Plus, that attitude encourages tenants who have their beady eyes peeled on everything that might result in something for nothing.
It also encourages tenants to take no responsibility for themselves or their surroundings. Normally, that would be no one’s business, except that tenants simply don’t say anything about hazardous situations before or after a tenant or guest is injured. The first a landlord learns of the problem is a letter from a lawyer.
Here are seven things to do to lower the possibility of liability lawsuits and of injury to tenants and guests.
- Inspect the property regularly. At least every three months, do a walkthrough with a checklist looking for things to fix. Of course, then fix them.
- If tenants pay rent in person, have them sign a statement when they pay that there are no repairs to be made in their units. If they pay online through a rent-pay system such as rentpayment.com or paylease.com, a checkbox can be added that allows for them to report any repair issues or lack of them.
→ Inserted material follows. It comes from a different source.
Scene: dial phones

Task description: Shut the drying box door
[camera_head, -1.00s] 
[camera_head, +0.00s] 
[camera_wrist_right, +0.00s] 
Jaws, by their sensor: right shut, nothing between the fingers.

- Never, ever promise or advertise that the property is “safe,” “secure,” “in perfect condition,” or anything that might be construed as claiming any of those adjectives or descriptions.
- Immediately, as within a few hours, respond to tenant observations of dangerous situations.
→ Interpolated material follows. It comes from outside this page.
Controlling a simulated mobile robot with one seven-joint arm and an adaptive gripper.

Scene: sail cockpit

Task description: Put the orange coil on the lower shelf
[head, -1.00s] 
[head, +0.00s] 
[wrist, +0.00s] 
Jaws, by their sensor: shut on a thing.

- Buy liability insurance.
- Carefully screen tenants. Ask a prospective tenant if he or she has ever sued a landlord. If he or she has, the explanation had better be good. Also get in touch with the landlord who was sued.
- Document every repair as to the repair completed and the response time from notification to completion.
There are no foolproof solutions. There is no defense except to keep properties as safe and habitable as possible. If you knew, should have known, or could have known, the courts may rule against you. In some cases, there may be little likelihood that you could have known, but that doesn’t matter. Remember, the New York court ruled against the landlord because he was “better able to spread the loss.”